Robot episode data:
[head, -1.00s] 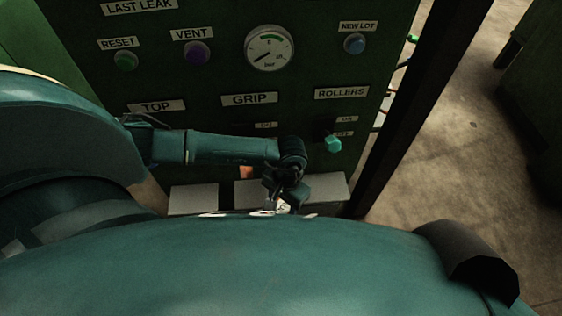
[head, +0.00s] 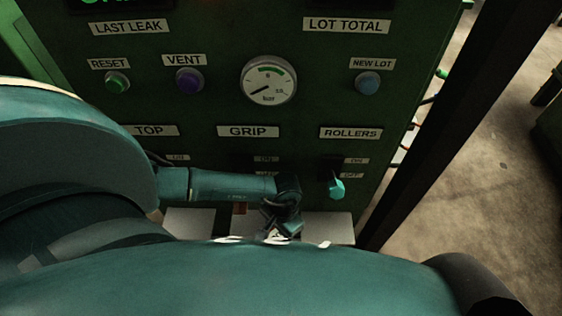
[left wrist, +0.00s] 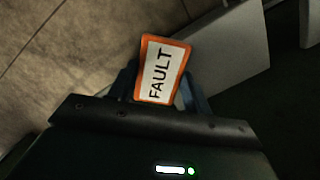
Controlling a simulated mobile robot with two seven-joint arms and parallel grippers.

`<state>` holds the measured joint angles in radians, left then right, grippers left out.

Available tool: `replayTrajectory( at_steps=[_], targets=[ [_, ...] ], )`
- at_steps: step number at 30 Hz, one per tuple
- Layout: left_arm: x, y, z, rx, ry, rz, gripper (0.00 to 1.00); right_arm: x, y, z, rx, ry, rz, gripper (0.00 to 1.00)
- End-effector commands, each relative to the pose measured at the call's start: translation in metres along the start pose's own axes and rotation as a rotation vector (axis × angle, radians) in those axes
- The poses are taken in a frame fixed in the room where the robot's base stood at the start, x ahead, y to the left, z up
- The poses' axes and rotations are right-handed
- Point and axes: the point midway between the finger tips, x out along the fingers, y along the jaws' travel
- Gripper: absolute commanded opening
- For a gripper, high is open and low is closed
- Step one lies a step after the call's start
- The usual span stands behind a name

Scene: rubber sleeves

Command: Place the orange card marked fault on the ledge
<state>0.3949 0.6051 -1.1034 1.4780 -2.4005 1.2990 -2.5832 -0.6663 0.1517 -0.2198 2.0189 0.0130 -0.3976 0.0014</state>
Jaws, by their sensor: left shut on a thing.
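The orange card marked FAULT (left wrist: 162,70), with a white label and black lettering, is between the fingers of my left gripper (left wrist: 158,88) in the left wrist view. The gripper is shut on it, and the card sticks out past the fingertips. In the head view my left gripper (head: 281,226) is low in front of the green panel, partly hidden by my own body. Pale grey flat surfaces that look like the ledge (head: 327,229) run along the panel's foot behind it. A pale grey surface (left wrist: 232,45) also lies beyond the card in the wrist view. My right gripper is not seen.
The green panel (head: 215,107) carries a gauge (head: 268,80), buttons and labelled switches. A turquoise-tipped switch (head: 336,189) under ROLLERS sticks out right of my left gripper. A dark post (head: 447,110) stands at the panel's right. Bare floor lies beyond.

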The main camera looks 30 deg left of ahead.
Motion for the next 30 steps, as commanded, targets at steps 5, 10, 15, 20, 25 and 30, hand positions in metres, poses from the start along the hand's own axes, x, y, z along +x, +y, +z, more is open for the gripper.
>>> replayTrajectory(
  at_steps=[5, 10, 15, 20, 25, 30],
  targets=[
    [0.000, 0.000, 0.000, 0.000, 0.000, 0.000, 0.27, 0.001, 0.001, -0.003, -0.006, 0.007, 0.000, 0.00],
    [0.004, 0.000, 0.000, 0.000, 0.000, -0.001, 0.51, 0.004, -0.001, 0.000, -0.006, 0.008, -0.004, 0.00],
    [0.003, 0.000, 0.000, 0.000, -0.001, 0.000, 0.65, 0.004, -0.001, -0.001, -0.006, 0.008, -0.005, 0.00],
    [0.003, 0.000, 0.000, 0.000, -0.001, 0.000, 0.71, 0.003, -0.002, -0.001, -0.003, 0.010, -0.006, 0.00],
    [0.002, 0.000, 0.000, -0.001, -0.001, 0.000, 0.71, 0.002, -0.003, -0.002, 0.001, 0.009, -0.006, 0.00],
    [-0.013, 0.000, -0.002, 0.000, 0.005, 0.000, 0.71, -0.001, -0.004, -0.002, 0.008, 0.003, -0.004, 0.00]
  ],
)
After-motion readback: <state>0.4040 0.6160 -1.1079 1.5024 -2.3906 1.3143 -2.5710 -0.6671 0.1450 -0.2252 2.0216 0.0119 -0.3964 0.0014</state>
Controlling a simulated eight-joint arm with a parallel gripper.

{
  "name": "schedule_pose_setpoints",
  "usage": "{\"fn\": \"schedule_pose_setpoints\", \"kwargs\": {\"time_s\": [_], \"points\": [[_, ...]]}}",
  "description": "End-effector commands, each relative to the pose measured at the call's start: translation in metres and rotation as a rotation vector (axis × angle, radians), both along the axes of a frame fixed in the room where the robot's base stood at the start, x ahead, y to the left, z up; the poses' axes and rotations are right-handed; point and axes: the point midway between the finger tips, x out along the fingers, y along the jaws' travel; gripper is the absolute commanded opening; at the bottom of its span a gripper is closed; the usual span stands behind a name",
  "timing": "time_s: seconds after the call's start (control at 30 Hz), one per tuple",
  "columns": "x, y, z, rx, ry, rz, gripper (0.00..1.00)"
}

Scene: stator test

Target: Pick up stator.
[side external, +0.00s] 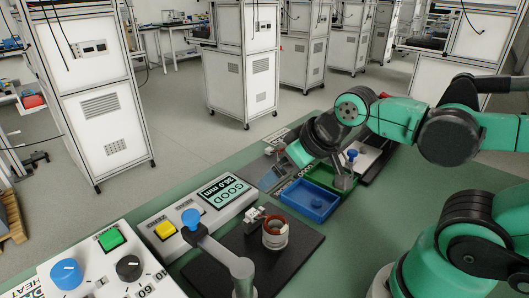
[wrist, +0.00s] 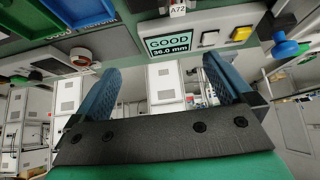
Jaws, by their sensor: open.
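The stator (side external: 275,232) is a short upright cylinder with a copper-coloured ring at its top. It stands on a black base plate (side external: 300,249) in the side external view, beside a small metal fixture (side external: 254,216).
A blue tray (side external: 328,212) and a green tray (side external: 346,191) lie right of the gauge box (side external: 204,219), whose display reads GOOD. A blue-knobbed lever (side external: 191,219) stands left of the stator. A control panel (side external: 105,265) is at front left.

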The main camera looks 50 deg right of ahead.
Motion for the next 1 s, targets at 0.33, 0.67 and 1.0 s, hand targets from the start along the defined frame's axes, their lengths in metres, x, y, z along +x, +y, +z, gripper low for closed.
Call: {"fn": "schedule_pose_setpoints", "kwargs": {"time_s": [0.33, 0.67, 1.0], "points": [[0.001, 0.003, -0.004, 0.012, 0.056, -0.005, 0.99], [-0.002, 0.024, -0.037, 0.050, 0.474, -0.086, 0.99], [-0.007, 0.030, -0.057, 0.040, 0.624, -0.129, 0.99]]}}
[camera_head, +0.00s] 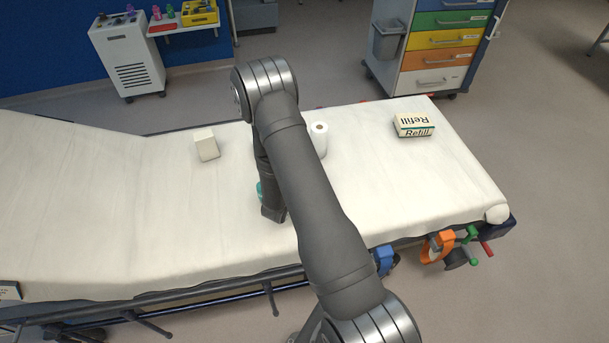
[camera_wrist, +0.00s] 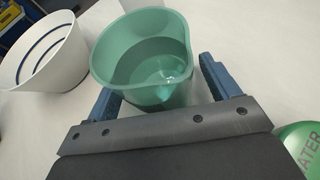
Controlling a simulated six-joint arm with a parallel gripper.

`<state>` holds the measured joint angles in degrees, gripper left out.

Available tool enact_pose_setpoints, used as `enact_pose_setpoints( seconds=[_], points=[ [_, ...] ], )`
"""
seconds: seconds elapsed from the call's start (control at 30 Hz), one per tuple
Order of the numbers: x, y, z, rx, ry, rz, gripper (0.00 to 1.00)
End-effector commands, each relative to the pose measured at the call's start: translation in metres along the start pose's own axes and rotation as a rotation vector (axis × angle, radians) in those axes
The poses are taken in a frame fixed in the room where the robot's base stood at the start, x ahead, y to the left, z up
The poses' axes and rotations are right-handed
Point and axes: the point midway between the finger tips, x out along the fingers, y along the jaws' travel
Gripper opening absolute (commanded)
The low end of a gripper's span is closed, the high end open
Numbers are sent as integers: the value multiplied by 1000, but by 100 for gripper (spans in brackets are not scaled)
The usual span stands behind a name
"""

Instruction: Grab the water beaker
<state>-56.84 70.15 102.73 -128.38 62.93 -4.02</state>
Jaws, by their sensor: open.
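A green beaker (camera_wrist: 128,40) with a pouring lip and what looks like clear liquid inside stands upright in the wrist view. My gripper (camera_wrist: 160,80) is open, with one blue finger on each side of the beaker's near part. I cannot tell whether either finger touches it. In the head view my arm hides most of this spot; only a sliver of something teal (camera_head: 260,190) shows beside my wrist.
A white cup with blue bands (camera_wrist: 68,65) is left of the beaker; a green rounded item lettered "ATER" (camera_wrist: 292,138) is at right.

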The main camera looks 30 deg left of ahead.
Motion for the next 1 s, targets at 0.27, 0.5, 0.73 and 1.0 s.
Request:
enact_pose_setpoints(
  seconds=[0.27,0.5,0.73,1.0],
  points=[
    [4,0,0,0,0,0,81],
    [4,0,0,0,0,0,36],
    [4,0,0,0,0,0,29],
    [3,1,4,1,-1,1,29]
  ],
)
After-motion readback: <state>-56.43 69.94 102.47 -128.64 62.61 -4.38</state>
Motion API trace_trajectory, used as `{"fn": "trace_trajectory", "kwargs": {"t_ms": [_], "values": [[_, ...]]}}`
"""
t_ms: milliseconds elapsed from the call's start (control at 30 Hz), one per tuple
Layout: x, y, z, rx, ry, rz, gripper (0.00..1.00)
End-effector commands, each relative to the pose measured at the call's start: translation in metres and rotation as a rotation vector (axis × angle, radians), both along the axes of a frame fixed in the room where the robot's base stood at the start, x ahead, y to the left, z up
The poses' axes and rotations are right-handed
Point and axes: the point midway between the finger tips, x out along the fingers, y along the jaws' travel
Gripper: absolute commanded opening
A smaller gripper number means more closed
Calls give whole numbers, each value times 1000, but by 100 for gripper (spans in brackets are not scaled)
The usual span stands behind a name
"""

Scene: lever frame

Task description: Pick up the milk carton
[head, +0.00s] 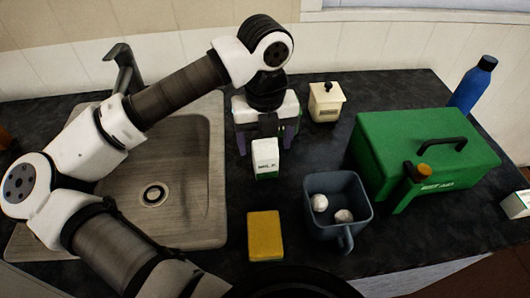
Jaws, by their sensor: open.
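A small white milk carton (265,158) with dark lettering and a green lower edge stands upright on the dark counter, right of the sink. My gripper (264,139) is open and points down, just behind and above the carton in the picture. One purple-sided finger shows on each side of the carton's top. Whether the fingers are level with the carton or still behind it, I cannot tell. No contact is visible.
A yellow block (265,236) lies in front. A grey container (338,215) holds two white balls. The sink (193,190) is left.

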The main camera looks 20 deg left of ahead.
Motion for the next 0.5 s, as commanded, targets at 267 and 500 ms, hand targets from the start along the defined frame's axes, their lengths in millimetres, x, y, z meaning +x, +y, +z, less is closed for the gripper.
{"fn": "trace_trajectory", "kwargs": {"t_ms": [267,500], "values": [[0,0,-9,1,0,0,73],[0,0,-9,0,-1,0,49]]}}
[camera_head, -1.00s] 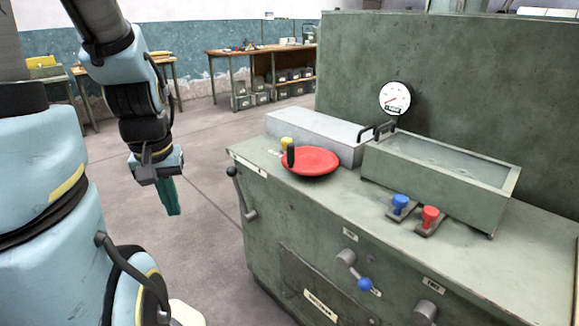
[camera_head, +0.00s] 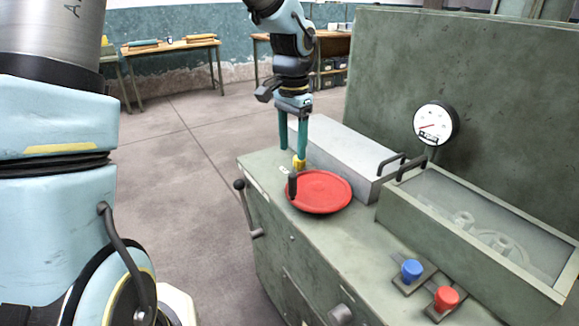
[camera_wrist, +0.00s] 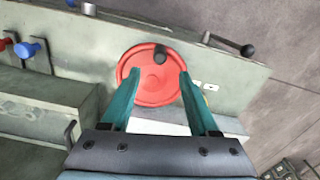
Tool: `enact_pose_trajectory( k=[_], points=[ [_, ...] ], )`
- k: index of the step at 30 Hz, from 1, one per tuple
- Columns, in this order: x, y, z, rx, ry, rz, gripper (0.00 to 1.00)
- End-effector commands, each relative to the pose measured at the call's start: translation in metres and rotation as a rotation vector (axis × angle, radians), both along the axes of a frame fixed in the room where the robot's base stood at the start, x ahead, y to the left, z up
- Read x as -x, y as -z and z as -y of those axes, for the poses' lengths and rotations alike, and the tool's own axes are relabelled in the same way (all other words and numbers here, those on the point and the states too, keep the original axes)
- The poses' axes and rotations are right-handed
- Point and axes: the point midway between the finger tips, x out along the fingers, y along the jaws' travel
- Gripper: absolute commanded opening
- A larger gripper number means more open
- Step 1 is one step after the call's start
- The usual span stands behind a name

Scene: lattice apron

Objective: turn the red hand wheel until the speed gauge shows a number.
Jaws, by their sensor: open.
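The red hand wheel (camera_head: 322,193) lies flat on top of the green machine, with a dark upright handle (camera_head: 292,186) at its left rim. In the wrist view the wheel (camera_wrist: 150,85) shows between and beyond my fingertips, its handle (camera_wrist: 160,55) at the far rim. My gripper (camera_head: 292,155) points down behind the wheel, its two teal fingers apart and empty. In the wrist view my gripper (camera_wrist: 155,82) is also open. The speed gauge (camera_head: 435,124) is a white round dial with a red needle; its small window is too small to read.
A yellow knob (camera_head: 299,163) stands behind the wheel, close to a finger. A grey box (camera_head: 340,150) and a clear-topped trough (camera_head: 480,225) stand to the right. Blue (camera_head: 412,270) and red (camera_head: 446,298) knobs are in front. A black-knobbed lever (camera_head: 246,205) is on the left side.

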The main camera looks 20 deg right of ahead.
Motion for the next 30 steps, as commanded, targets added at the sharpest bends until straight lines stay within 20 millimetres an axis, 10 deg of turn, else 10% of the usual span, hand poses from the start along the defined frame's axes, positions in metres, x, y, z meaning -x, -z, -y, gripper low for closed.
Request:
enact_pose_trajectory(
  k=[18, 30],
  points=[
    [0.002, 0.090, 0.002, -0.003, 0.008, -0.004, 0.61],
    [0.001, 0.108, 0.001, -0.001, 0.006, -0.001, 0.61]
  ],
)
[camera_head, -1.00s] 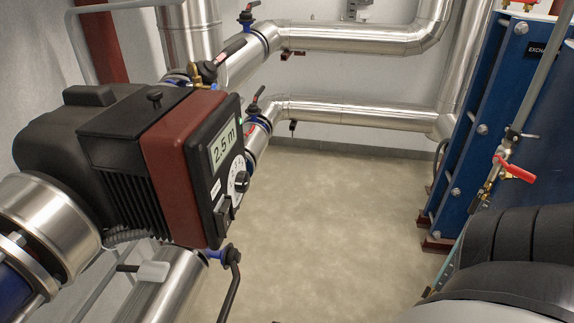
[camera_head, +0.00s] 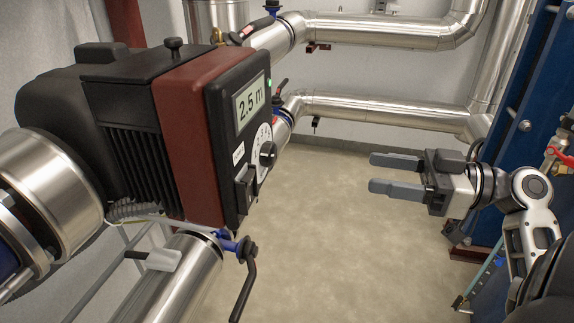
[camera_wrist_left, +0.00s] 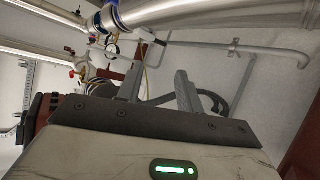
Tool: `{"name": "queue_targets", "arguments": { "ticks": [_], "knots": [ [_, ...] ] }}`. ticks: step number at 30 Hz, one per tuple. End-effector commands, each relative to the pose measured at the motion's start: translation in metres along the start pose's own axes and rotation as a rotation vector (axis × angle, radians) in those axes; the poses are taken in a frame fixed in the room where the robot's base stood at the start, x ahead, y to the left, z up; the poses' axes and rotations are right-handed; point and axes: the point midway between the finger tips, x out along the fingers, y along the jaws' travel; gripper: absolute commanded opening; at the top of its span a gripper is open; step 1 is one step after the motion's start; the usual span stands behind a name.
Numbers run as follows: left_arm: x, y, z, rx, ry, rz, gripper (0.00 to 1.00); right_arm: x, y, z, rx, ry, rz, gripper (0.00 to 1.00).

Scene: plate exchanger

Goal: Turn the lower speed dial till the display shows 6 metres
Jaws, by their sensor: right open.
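The pump control box (camera_head: 225,135) is at centre left in the head view. Its display (camera_head: 250,102) reads 2.5 m. Below the display is a black dial knob (camera_head: 267,154) on a white scale. Only one dial shows. My right gripper (camera_head: 376,174) is open and empty, its fingers pointing left towards the dial. It stands apart from the dial, to its right and slightly lower in the picture. My left gripper (camera_wrist_left: 158,78) shows in the left wrist view with its fingers apart and nothing between them; it is not in the head view.
A black rocker switch (camera_head: 245,187) sits below the dial. A black lever handle (camera_head: 245,285) hangs under the box. Silver pipes (camera_head: 385,110) run along the back wall. A blue plate exchanger (camera_head: 520,90) stands at the right. The floor between is clear.

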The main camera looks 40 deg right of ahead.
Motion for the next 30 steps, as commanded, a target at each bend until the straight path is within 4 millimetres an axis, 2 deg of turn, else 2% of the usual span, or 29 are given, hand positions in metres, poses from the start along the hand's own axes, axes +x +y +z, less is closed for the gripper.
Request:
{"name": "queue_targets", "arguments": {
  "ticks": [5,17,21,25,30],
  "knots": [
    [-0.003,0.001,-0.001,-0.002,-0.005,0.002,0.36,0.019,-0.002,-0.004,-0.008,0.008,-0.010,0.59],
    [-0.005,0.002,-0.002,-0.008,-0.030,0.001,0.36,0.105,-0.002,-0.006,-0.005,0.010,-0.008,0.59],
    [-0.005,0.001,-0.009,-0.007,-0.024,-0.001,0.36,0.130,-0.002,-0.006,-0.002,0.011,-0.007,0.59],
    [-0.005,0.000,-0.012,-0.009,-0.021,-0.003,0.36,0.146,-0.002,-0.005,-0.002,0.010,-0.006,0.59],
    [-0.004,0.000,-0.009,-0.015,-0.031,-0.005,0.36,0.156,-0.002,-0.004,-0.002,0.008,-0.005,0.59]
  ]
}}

== What is needed ==
From the entries, copy out each line containing the word "Pick".

== Answer to this task ==
Target: Pick up stator.
Task description: Pick up the milk carton

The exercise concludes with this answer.